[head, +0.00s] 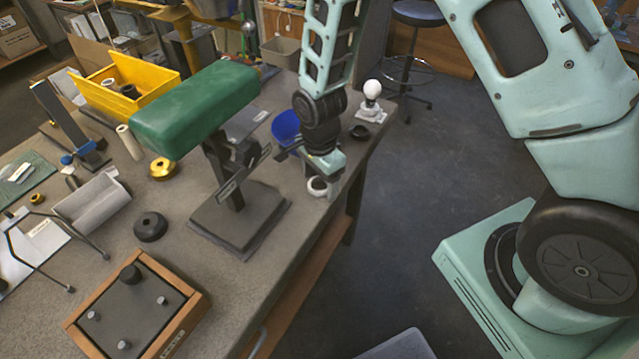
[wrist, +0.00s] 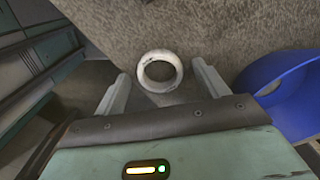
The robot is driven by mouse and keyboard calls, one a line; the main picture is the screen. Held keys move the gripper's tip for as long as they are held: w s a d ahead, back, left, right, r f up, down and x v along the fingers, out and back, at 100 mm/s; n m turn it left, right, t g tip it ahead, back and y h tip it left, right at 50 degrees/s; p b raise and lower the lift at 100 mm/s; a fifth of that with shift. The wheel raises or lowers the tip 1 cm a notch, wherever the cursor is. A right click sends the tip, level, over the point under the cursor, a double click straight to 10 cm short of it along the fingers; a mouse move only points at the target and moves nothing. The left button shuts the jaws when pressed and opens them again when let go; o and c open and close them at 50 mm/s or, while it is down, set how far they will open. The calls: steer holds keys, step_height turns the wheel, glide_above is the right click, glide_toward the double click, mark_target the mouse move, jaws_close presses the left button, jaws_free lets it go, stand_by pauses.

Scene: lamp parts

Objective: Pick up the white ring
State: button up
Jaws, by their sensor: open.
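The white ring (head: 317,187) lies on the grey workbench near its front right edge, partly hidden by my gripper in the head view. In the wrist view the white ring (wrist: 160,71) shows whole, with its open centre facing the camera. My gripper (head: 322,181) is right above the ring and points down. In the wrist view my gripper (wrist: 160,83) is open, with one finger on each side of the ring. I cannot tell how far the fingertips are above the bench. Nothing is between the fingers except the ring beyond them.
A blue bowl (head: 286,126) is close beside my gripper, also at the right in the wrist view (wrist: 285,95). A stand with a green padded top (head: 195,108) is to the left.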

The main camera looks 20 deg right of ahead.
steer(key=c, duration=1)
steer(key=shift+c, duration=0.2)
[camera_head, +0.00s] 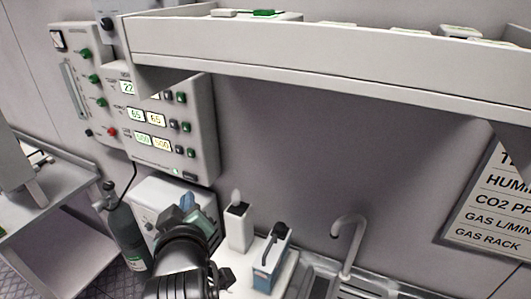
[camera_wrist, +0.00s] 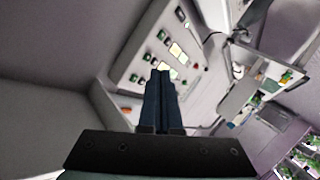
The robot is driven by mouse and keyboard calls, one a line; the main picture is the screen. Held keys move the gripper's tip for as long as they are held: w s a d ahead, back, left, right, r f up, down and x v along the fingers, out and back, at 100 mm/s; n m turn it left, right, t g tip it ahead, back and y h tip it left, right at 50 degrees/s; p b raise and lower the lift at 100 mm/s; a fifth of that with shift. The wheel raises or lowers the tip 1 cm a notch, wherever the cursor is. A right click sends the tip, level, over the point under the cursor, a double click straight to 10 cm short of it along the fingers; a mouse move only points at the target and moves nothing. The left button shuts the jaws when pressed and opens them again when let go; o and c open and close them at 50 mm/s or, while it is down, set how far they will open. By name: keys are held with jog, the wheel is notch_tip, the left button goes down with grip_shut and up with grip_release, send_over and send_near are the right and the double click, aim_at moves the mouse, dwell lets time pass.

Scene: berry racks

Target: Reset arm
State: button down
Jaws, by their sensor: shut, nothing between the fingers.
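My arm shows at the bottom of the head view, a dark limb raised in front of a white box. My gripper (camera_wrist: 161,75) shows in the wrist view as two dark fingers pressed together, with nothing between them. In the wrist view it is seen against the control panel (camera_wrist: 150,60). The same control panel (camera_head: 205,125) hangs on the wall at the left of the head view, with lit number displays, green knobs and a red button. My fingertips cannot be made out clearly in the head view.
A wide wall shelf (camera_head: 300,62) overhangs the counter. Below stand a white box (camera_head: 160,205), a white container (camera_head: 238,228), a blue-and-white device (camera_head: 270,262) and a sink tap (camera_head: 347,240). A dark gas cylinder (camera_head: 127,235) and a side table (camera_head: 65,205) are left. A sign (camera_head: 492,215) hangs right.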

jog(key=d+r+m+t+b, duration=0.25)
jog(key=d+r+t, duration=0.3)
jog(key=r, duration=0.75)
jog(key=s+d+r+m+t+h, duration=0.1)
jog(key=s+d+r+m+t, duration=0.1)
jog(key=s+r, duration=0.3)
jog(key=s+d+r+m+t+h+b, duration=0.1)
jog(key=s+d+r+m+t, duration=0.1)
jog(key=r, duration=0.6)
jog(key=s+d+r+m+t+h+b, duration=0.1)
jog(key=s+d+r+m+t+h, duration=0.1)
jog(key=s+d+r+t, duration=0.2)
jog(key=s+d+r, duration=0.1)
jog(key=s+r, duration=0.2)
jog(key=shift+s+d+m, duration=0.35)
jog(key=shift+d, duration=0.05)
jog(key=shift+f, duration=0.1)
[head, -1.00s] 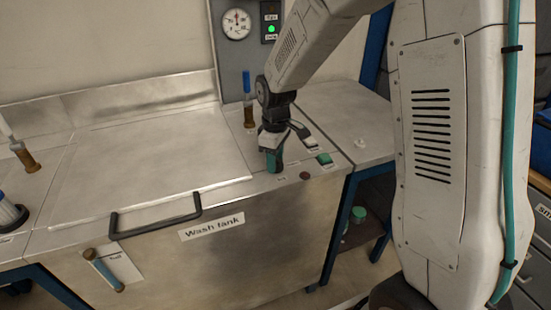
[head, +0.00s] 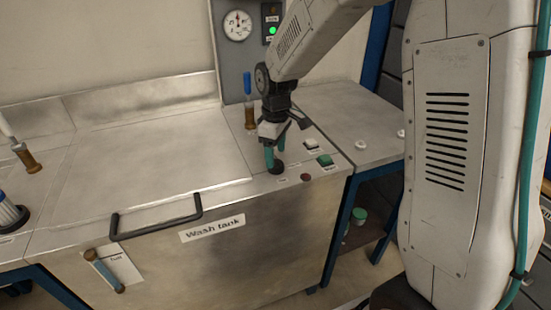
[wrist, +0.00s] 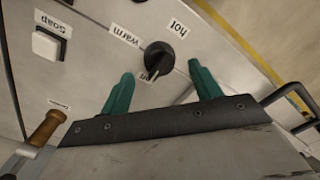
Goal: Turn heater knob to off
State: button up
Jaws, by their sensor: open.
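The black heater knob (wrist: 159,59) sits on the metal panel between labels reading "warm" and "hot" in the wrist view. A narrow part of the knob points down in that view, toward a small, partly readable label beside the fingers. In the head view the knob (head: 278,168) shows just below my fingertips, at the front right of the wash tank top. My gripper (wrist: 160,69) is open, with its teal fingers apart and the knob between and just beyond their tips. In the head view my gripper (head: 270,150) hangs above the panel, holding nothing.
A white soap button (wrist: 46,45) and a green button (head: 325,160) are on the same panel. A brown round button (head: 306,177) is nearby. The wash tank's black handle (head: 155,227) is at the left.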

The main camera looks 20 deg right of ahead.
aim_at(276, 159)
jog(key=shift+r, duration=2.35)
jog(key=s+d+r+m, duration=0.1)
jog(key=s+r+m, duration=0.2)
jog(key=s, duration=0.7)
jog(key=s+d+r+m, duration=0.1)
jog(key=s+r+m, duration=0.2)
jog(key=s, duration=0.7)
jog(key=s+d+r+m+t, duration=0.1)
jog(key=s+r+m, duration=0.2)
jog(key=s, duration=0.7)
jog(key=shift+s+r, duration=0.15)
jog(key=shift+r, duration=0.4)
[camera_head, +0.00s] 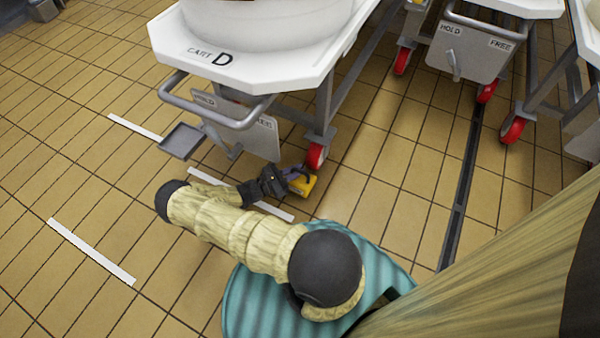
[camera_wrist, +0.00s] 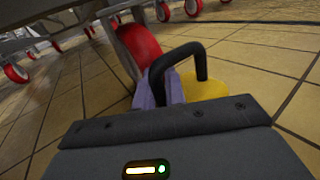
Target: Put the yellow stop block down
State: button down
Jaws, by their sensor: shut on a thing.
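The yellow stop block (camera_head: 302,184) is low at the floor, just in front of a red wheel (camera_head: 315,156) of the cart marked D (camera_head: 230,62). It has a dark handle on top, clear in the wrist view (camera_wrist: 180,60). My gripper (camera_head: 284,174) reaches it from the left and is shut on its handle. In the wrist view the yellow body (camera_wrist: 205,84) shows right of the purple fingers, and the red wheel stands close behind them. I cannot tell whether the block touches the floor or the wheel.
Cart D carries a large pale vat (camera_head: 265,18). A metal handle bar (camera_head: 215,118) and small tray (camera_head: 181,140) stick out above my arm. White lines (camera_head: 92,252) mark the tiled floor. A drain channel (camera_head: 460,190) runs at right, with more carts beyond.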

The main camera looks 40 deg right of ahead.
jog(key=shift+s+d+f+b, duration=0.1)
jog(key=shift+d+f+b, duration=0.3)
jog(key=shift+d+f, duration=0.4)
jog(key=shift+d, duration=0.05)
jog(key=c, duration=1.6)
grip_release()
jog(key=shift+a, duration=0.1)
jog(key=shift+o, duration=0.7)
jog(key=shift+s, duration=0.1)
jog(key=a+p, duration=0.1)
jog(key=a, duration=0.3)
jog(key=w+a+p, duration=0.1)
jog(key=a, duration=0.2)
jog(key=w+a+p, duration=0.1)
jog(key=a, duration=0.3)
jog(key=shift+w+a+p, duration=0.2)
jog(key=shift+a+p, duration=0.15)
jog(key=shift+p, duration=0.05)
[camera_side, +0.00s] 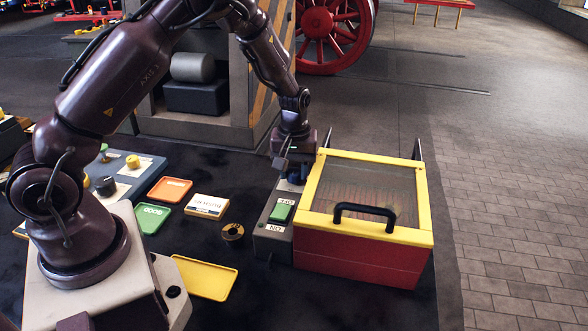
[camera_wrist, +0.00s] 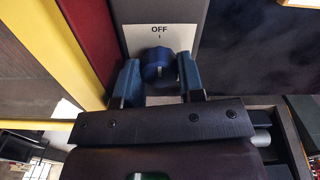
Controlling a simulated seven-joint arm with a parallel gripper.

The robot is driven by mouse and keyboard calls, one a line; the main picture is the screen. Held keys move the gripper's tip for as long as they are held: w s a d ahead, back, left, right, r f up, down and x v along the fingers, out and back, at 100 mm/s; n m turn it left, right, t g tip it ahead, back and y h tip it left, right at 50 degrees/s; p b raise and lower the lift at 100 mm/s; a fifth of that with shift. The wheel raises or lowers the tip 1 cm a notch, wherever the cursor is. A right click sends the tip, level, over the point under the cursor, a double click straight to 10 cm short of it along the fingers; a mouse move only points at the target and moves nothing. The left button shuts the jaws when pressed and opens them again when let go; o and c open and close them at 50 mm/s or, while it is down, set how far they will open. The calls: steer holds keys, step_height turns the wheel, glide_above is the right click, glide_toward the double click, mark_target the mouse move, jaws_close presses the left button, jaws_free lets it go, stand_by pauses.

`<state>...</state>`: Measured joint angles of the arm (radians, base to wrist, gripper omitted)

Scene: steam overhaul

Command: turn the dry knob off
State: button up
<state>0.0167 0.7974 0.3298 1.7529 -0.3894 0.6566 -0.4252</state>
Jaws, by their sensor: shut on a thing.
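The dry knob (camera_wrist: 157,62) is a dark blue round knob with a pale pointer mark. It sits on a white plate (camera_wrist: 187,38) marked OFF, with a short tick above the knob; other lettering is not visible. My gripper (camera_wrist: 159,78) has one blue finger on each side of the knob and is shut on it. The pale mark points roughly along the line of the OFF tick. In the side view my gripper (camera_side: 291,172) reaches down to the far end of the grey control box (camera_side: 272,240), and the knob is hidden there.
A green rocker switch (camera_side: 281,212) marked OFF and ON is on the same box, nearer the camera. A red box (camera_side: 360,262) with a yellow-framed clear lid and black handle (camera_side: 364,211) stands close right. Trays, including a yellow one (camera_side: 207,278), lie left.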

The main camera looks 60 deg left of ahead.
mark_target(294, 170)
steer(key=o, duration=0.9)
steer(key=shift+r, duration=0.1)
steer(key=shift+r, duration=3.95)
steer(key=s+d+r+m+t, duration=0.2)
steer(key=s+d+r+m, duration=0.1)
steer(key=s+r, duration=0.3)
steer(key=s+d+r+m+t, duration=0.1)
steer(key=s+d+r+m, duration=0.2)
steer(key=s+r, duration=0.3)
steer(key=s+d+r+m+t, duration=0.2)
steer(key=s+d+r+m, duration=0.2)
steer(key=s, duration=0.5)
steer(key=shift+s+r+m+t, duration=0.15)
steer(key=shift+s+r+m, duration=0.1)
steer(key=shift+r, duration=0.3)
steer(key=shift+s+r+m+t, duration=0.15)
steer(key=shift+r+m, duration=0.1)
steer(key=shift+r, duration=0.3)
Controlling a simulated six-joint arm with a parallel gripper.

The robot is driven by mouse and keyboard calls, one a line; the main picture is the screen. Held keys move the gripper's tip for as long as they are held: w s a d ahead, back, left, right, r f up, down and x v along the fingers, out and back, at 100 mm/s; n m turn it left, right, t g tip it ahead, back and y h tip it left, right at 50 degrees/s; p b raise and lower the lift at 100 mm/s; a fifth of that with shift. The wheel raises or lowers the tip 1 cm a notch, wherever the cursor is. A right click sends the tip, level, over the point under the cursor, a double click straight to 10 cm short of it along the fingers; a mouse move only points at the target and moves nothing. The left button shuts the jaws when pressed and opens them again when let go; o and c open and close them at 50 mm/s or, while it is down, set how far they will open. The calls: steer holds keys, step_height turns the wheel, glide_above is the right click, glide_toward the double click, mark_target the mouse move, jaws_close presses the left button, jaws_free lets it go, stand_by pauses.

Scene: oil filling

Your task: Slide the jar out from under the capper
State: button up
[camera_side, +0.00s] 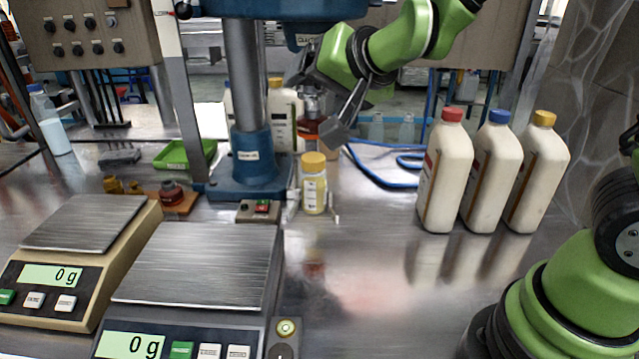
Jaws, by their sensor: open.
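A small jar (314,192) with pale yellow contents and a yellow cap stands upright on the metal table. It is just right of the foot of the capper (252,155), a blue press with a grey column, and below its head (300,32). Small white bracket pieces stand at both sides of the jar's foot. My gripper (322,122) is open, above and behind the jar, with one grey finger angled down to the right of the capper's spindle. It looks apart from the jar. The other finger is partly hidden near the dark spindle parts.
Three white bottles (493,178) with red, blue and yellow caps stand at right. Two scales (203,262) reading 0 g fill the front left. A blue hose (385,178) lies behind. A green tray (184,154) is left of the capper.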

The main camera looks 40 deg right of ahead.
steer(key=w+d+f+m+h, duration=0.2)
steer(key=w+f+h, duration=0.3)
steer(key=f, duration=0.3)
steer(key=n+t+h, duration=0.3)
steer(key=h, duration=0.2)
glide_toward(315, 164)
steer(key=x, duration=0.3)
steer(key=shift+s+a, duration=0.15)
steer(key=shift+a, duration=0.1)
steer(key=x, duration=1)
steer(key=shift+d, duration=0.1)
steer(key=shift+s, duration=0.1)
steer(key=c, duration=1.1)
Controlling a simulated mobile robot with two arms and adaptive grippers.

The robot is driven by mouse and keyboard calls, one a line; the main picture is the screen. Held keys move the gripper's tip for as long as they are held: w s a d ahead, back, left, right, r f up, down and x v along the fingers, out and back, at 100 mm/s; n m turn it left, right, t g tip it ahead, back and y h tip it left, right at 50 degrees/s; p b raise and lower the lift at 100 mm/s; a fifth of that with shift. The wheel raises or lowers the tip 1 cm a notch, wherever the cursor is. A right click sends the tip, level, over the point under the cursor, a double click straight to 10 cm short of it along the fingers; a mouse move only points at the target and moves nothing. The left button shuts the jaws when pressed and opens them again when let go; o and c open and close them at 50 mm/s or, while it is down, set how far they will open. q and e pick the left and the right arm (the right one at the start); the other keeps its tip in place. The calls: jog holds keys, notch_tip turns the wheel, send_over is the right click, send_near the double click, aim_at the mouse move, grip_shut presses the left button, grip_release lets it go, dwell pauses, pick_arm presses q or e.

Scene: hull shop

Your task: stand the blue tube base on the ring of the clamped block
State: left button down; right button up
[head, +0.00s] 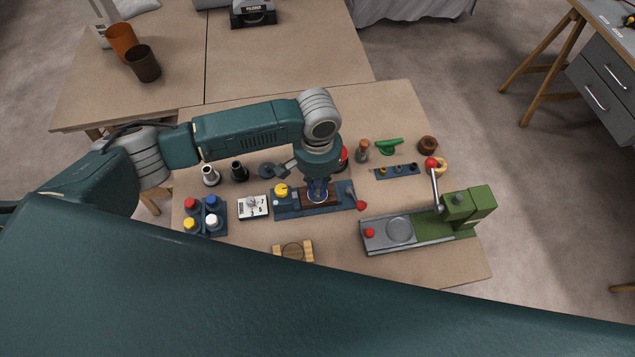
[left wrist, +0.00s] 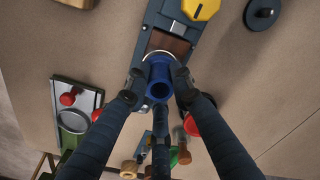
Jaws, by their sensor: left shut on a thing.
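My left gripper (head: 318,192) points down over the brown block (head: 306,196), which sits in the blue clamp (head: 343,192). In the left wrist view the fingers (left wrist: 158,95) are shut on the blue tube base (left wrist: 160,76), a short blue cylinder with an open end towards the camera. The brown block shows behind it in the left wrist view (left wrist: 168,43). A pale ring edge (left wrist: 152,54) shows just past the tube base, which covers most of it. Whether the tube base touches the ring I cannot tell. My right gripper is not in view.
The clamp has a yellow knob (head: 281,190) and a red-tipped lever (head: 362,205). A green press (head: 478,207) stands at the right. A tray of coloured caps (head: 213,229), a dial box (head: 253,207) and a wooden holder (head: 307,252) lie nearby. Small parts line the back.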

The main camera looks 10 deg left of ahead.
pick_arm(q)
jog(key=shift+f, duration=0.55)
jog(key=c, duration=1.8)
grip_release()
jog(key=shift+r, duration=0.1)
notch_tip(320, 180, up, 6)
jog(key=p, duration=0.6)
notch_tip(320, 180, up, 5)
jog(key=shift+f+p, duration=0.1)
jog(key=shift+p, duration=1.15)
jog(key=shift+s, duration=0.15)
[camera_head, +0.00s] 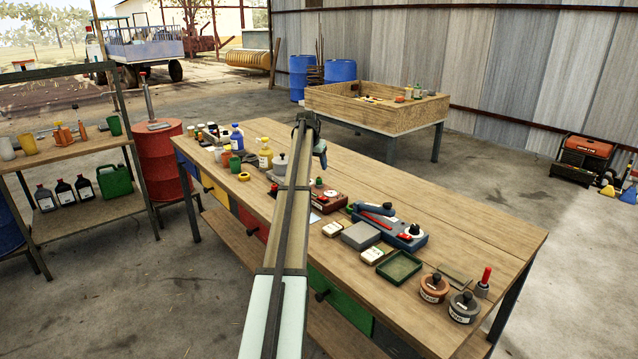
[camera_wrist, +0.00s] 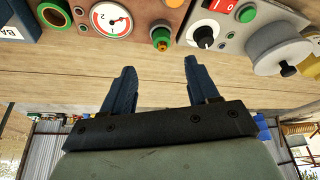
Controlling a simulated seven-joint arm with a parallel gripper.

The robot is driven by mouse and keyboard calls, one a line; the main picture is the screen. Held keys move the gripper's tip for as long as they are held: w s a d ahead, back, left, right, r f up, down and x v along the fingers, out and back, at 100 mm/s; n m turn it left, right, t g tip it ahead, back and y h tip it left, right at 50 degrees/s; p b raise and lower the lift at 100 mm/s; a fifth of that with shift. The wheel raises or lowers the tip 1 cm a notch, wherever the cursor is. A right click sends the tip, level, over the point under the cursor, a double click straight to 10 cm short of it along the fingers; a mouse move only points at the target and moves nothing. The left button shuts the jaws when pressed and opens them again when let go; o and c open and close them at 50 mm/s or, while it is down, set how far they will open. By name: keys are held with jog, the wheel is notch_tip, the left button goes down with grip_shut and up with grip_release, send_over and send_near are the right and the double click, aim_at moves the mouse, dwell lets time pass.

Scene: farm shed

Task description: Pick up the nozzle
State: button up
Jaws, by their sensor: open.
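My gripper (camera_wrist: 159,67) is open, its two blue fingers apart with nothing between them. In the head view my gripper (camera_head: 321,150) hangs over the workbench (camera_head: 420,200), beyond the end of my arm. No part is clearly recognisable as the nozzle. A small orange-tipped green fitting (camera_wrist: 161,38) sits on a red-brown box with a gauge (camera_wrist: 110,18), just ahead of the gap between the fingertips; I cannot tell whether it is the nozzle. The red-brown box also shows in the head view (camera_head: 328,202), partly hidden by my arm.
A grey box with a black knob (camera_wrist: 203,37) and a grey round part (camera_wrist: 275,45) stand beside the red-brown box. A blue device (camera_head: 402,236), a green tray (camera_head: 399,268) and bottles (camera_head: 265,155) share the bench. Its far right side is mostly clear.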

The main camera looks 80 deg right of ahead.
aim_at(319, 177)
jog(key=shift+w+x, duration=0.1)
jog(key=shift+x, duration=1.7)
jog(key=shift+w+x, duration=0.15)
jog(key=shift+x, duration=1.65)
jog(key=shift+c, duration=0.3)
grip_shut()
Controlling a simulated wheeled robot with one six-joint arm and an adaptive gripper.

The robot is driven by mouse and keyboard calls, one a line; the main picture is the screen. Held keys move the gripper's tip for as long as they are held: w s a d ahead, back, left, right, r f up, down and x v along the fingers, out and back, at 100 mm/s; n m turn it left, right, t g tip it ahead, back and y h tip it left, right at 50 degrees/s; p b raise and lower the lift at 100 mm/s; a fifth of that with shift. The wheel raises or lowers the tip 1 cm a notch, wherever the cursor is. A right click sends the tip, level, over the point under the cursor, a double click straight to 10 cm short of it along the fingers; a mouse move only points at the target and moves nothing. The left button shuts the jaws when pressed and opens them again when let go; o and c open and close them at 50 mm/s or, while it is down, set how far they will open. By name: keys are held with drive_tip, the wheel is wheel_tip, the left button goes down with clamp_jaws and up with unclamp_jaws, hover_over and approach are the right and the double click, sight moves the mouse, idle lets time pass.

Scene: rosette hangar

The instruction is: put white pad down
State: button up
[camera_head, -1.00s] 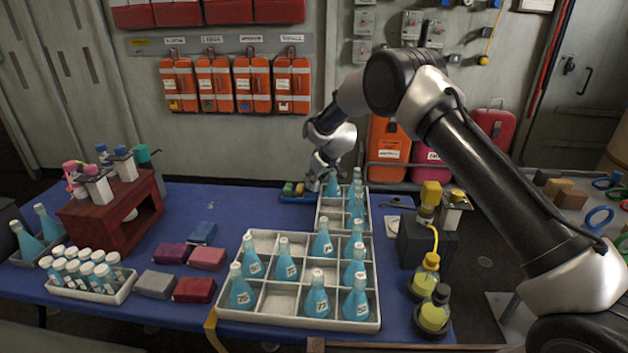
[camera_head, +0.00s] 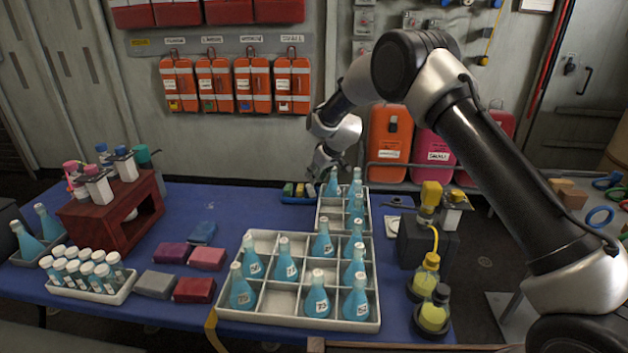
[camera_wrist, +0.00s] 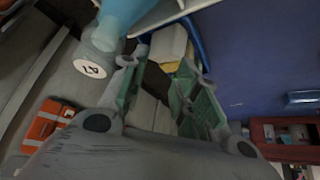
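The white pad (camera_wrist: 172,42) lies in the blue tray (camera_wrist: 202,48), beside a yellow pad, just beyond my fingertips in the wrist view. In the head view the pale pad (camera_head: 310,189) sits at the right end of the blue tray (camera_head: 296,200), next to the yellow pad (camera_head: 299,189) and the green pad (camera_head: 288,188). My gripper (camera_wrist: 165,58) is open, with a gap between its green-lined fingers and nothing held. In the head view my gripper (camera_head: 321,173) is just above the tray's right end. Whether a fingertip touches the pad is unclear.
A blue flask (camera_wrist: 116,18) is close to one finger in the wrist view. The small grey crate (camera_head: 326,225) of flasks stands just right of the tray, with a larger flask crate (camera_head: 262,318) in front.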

──────────

Working from the entries above, return all lines that contain "simulated".

Task solution —
Controlling a simulated seven-joint arm with a parallel gripper.
Controlling a simulated six-joint arm with a parallel gripper.
Controlling a simulated mobile robot with two arms and adaptive grippers.
Controlling a simulated seven-joint arm with a parallel gripper.
Controlling a simulated wheeled robot with one six-joint arm and an adaptive gripper.

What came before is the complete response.